Vale lembrar que todo testamento só válido após a morte e que também só pode
ser anulado ou alterado enquanto em vida, após a morte ele fica impossibilitado
de ser ajustado ou até mesmo anulado.
Paulo
argumenta nos dois últimos versos de nossa análise exatamente isso. Na verdade,
ele deseja explicar que a promessa feita Abraão acerca de terra e de sua
descendência que iria ocupá-la, na verdade, era de uma perspectiva espiritual.
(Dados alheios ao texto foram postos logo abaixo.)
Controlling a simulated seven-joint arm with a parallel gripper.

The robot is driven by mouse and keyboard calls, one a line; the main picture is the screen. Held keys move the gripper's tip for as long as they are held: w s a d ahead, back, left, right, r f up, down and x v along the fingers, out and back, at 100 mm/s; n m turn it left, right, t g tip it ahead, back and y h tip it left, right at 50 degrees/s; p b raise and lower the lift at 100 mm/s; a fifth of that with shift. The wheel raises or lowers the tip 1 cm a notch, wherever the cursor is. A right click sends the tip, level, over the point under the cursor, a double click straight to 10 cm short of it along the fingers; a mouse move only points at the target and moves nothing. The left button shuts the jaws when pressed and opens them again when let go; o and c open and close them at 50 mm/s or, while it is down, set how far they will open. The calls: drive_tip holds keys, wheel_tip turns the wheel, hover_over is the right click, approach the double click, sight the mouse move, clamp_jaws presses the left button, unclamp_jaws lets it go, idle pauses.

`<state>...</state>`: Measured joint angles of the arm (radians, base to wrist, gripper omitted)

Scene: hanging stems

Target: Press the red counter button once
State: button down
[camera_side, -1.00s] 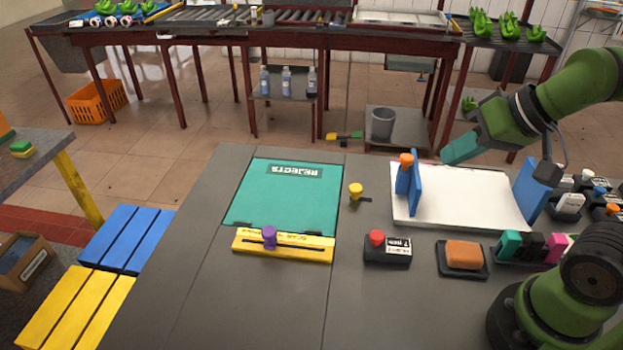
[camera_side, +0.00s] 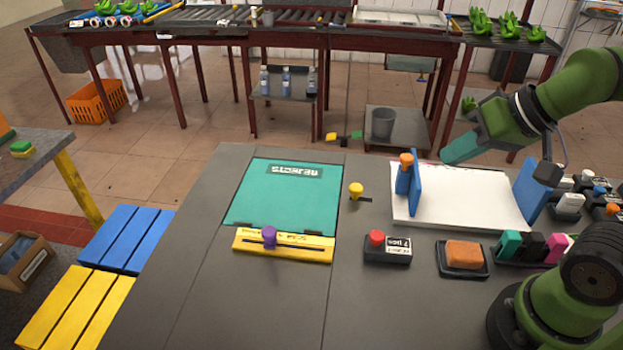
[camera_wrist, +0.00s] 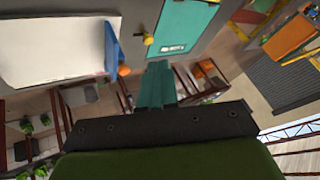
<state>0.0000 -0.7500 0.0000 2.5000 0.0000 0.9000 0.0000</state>
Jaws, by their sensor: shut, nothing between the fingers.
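The red button (camera_side: 376,237) sits on a small black counter box (camera_side: 388,250) with a white label, on the grey table in front of the white board. Nothing touches the button. My gripper (camera_side: 446,160) has teal fingers and is raised above the back edge of the white board, well behind and to the right of the button. In the wrist view my gripper (camera_wrist: 158,66) is shut and empty, its fingers together. The counter box and button do not show in the wrist view.
The white board (camera_side: 465,200) has blue end plates and an orange knob (camera_side: 406,160). A yellow knob (camera_side: 355,190), a teal panel (camera_side: 285,205) and a yellow slider bar (camera_side: 285,247) lie left. An orange block (camera_side: 464,254) in a black tray sits right of the counter.

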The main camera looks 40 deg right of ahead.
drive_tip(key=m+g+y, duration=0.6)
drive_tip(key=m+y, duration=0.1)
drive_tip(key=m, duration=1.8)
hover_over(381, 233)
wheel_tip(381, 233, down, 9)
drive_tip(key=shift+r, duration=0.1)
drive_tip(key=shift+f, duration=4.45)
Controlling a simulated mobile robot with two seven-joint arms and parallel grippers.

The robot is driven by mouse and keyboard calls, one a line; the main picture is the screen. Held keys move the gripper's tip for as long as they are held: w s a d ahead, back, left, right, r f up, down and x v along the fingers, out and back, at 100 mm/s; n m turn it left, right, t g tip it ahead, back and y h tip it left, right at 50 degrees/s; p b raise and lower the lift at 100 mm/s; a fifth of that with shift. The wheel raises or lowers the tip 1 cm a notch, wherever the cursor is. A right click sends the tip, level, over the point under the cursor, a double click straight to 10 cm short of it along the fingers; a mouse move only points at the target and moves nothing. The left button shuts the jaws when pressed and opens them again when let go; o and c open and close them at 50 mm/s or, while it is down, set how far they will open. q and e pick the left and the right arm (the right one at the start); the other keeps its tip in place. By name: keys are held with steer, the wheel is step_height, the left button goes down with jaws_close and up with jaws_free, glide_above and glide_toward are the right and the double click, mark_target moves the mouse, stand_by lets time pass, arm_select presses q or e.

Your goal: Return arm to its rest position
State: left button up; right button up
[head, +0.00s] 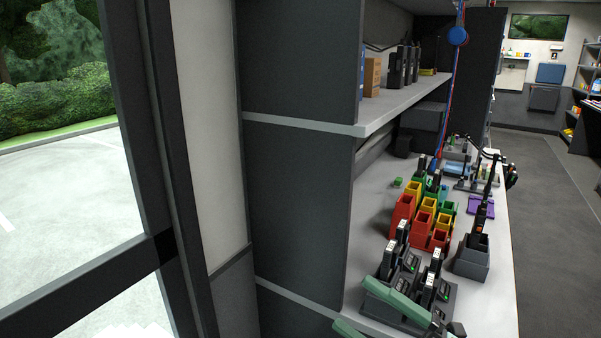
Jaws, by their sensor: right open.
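My right gripper (352,304) shows at the bottom edge, over the near end of the white bench. Its two pale green fingers point to the upper left and stand apart, with nothing seen between them. Most of the gripper and its arm are cut off by the bottom edge. Just behind the upper finger stands a dark charging dock (410,284) holding several black handheld radios. The finger hides part of the dock's front. I cannot tell whether the finger touches it. My left gripper is not in view.
Red, yellow and green bins (422,215) and a grey holder (472,258) crowd the white bench (495,290). A shelf (400,102) overhangs it. A dark cabinet side (300,205) and a door frame (170,200) stand left. The grey floor (555,220) at right is clear.

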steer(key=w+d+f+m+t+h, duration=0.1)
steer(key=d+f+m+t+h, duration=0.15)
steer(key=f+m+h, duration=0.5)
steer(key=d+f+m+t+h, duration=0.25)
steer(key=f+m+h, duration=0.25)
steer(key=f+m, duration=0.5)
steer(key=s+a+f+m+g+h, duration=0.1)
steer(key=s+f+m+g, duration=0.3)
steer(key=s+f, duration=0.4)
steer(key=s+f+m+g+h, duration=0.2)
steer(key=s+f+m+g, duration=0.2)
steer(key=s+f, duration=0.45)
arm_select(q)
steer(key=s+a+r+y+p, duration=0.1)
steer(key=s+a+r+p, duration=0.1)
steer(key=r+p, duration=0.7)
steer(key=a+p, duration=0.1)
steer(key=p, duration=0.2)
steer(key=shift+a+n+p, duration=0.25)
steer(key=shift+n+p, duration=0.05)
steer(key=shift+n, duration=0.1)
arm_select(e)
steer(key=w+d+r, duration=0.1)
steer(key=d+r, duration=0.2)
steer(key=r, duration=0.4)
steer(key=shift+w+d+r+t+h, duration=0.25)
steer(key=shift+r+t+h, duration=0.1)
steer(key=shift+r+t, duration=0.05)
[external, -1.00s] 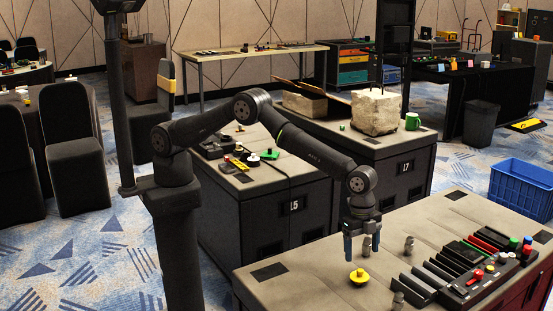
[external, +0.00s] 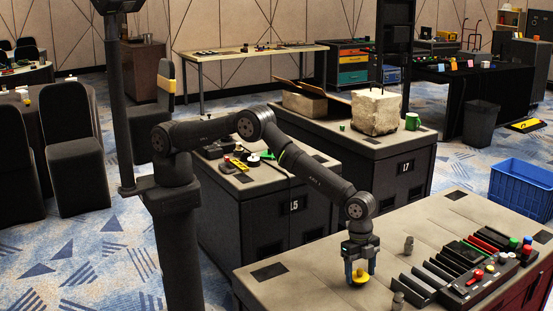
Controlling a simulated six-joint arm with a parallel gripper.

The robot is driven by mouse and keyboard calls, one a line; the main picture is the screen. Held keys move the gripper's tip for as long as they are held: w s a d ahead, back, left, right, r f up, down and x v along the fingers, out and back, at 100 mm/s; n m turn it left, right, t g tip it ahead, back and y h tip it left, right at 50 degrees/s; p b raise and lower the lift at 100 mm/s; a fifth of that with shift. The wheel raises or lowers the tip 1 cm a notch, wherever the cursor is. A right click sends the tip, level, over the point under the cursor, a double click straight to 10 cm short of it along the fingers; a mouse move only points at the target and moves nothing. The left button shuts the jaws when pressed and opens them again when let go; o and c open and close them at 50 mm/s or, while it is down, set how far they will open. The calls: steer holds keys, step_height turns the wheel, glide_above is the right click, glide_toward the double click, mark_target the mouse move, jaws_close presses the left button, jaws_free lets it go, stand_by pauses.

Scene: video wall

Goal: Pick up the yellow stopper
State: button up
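The yellow stopper (external: 359,277) sits on the near table, a round yellow piece with a raised knob. My gripper (external: 360,273) is lowered over it and points straight down. One finger is to the left of the stopper and one to the right, with the stopper between them at about tip height. The fingers look spread; contact with the stopper is too small to make out. The upper part of the stopper is partly hidden by the gripper.
Small grey pieces stand at the right of my gripper (external: 408,245) and in front of it (external: 398,300). Black slotted racks (external: 432,275) and a control box with coloured knobs (external: 474,284) fill the table's right side.

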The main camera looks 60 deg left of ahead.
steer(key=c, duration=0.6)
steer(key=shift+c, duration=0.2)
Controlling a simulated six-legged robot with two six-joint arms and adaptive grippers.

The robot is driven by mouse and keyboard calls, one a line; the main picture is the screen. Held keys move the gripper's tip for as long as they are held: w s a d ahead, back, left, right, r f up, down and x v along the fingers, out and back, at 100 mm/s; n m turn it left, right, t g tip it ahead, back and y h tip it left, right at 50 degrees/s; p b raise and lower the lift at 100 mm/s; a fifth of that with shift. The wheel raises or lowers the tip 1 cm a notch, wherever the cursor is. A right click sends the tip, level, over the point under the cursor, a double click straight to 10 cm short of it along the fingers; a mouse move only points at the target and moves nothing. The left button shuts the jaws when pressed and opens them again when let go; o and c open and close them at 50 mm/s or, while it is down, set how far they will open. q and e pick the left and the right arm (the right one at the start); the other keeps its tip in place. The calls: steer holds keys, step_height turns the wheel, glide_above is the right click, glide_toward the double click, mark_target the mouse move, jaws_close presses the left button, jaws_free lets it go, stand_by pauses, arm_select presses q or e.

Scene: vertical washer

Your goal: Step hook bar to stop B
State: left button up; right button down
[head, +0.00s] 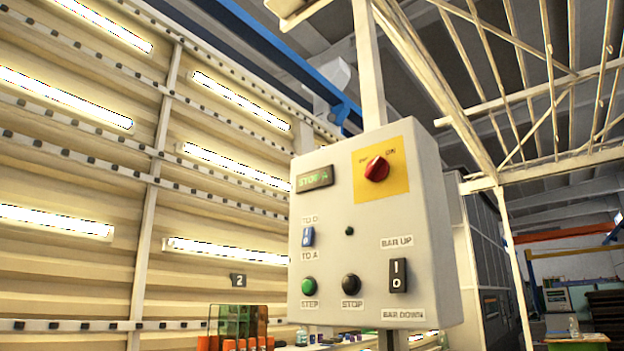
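A grey control box (369,232) hangs in the middle of the head view on a pale post. A small display (314,179) at its upper left reads what looks like "STOP A" in green. A red rotary knob (376,169) sits on a yellow plate. A blue rocker (308,237) sits between the labels "TO D" and "TO A". Below it are a green STEP button (309,286) and a black STOP button (351,285). The hook bar cannot be made out. Neither gripper is in view.
A ribbed cream wall (90,190) with lit tubes fills the left. Orange-capped items and a greenish clear box (238,322) stand below left of the control box. White framework (510,186) rises at right. The space directly before the control box is clear.

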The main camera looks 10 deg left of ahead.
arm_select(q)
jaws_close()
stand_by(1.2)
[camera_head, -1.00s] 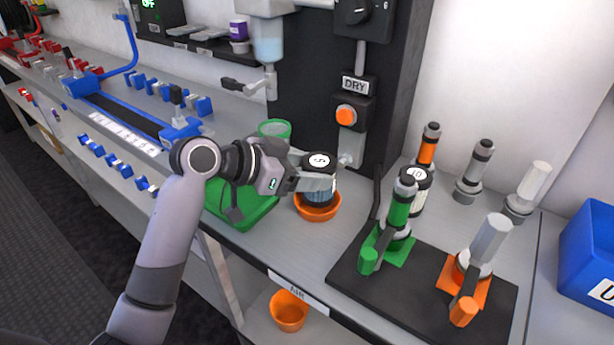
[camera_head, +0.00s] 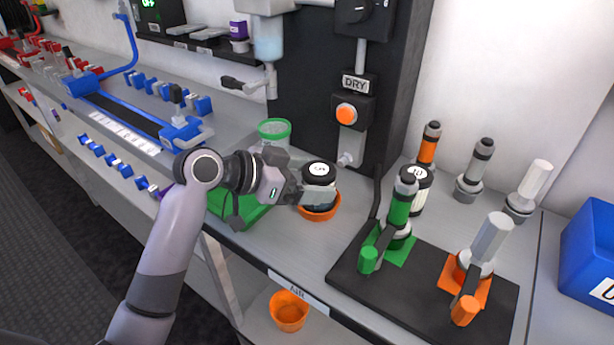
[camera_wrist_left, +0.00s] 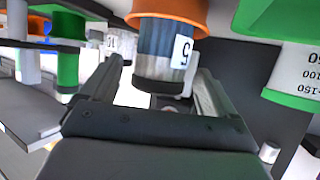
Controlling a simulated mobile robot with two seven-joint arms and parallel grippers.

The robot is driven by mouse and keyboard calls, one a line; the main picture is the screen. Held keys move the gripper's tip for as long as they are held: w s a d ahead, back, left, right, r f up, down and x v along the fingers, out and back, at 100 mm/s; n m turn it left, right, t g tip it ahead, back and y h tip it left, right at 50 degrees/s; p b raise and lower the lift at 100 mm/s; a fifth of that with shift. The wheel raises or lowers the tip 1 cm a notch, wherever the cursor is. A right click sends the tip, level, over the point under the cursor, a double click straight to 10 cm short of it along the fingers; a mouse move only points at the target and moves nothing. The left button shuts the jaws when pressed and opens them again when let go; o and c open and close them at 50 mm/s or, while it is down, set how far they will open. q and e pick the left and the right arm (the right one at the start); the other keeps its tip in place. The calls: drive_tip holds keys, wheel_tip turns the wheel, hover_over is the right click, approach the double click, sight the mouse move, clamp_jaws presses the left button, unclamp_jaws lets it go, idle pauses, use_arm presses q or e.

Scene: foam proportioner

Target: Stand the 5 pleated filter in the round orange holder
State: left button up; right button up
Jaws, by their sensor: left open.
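The number 5 filter (camera_head: 319,171) has a black cap with a white label and a blue-grey pleated body. It stands roughly upright in the round orange holder (camera_head: 320,215), its lower end hidden by the rim. The wrist view, upside down, shows the filter (camera_wrist_left: 161,45) with its base inside the orange holder (camera_wrist_left: 172,10). My left gripper (camera_head: 320,195) is open around the filter, just above the holder. In the wrist view its fingers (camera_wrist_left: 158,88) lie on either side of the filter with visible gaps. My right gripper is not in view.
A green-rimmed clear cup (camera_head: 274,130) and a green tray (camera_head: 250,213) are close beside my left gripper. A black board (camera_head: 420,300) with green and orange stands is to the right. The number 10 filter (camera_head: 418,190) stands behind it. A blue bin (camera_head: 590,255) is far right.

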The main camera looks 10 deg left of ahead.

No verso 16 ele explica que Deus sempre disse “descendente” em algumas outras
traduções “semente”, e não “descendentes” ou “sementes”. Deixando claro que a
promessa de Deus feita a Abraão envolvia o seu descendente que possibilitaria um
lugar espiritual (a nova Canãa) aos que pela fé estiverem n’Ele.
Em
seu comentário Dr. John Stott explica isso: “A que promessa divina ele está
aludindo? Deus prometeu uma herança a Abraão e à sua posteridade. Paulo sabia
perfeitamente bem que a referência imediata e literal a essa promessa era à
terra de Canãa, que Deus iria dar aos descendentes físicos de Abraão. Mas ele
também sabia que isso não exauria o seu significado; nem era também essa a
referência final da mente de Deus. Realmente, talvez não fosse, pois Deus disse
que na descendência de Abraão seriam abençoadas todas as famílias da terra; e
como poderia o mundo inteiro ser abençoado através dos judeus que moravam na
terra de Canaã? Paulo percebeu que as duas coisas, a “terra” que foi prometida
e a “semente” a quem foi prometida, eram, em última análise, espirituais. O propósito
de Deus não era simplesmente dar a terra de Canaã aos judeus, mas, sim, dar a Salvação
(uma herança espiritual) aos crentes que estão em Cristo. Além disso, argumenta
Paulo, essa verdade estava implícita na palavra que Deus usou, que não foi o
plural “filhos” ou “descendentes”, mas o singular “semente” ou posteridade, um
substantivo coletivo referindo-se a Cristo e todos aqueles que estão em Cristo
pela fé (versículo 16). Essa era a promessa de Deus. Era livre e incondicional,
sem qualquer compromisso. Não havia obras a realizar, nem leis a obedecer, nem
méritos a estabelecer, nem condições a preencher. Deus simplesmente disse: “Eu
lhe darei uma semente. À sua semente eu darei a terra, e em sua semente toda as
famílias da terra serão abençoadas.” Sua promessa era como um testamento, que
dava livremente a herança a uma geração futura. E, tal como um testamento
humano, esta promessa divina é inalterável. Continua em vigor nos dias de hoje,
pois nunca fio rescindida. Deus não faz promessas a fim de quebra-las. Ele
nunca anula nem modifica a sua vontade.”[6]
O estudioso
do Novo Testamento Dr. Gordon D. Fee em sua obra “Cristologia Paulina” ressalta
que nesta fala de Paulo acima explicada acerca da promessa feita ao descendente
de Abraão ele ressalta o fator messiânico do título de Jesus como o “filho” de
Deus.
“Num
ponto inicial do argumento, Paulo trata da questão crucial: quem são os
verdadeiros “filhos” de Abraão, a sua “semente” que herdará a promessa que inclui
bênçãos dos gentios? A resposta final a essa questão é dada em 3:29: “aqueles
que são de Cristo” são descendentes de Abraão (“semente”) e, portanto, não “herdeiros
segundo a promessa”. Essa é a conclusão que é desenvolvida em 4.4-7. No processo
de chegar até esse ponto, Paulo identifica Cristo como a verdadeira “semente”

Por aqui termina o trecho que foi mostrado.